From a frequentist perspective, an unadjusted comparison based on the permutation distribution can always be justified following a (properly) randomized study. A similar justification can be made for inference based on common parametric distributions (e.g., the $t$ distribution or $F$ distribution) due to their similarity to the permutation distribution. In fact, adjusting for covariates—when they are selected based on post-hoc analyses—actually risks inflating the Type I error. Note that this justification has nothing to do with the degree of balance in the observed sample, or with the size of the sample (except that for small samples the permutation distribution will be more discrete, and less well approximated by the $t$ or $F$ distributions).

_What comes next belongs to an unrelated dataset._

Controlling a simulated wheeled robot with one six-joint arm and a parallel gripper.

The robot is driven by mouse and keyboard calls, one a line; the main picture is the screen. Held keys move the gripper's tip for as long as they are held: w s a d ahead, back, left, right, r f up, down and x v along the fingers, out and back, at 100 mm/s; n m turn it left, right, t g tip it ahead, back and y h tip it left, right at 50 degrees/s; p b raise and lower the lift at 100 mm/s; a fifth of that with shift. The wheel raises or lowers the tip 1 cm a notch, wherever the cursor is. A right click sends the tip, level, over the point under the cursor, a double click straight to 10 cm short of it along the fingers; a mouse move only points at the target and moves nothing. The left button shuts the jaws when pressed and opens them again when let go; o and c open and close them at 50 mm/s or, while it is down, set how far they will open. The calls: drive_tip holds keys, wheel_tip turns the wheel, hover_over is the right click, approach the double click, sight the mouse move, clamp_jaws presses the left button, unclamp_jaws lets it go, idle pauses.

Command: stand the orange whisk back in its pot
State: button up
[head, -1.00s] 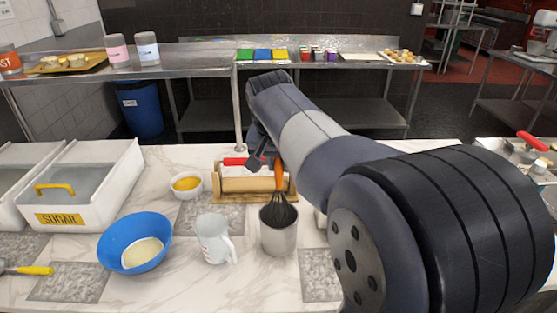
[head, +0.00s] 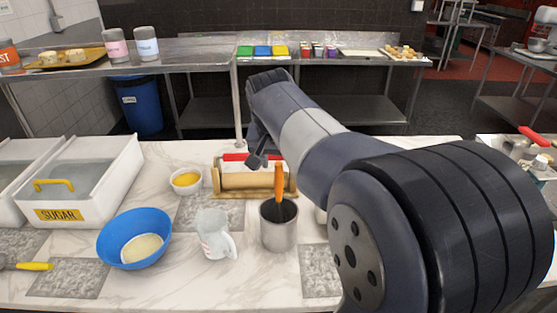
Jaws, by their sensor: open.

That said, many people are aware that adjusting for covariates can increase precision in the linear model. Specifically, adjusting for covariates increases the precision of the estimated treatment effect when they are predictive of the outcome and not correlated with the treatment variable (as is true in the case of a randomized study). What is less well known, however, is that this does not automatically carry over to non-linear models. For example, Robinson and Jewell  show that in the case of logistic regression, controlling for covariates reduces the precision of the estimated treatment effect, even when they are predictive of the outcome. However, because the estimated treatment effect is also larger in the adjusted model, controlling for covariates predictive of the outcome does increase efficiency when testing the null hypothesis of no treatment effect following a randomized study.
 L. D. Robinson and N. P. Jewell. Some surprising results about covariate adjustment in logistic regression models. International Statistical Review, 58(2):227–40, 1991.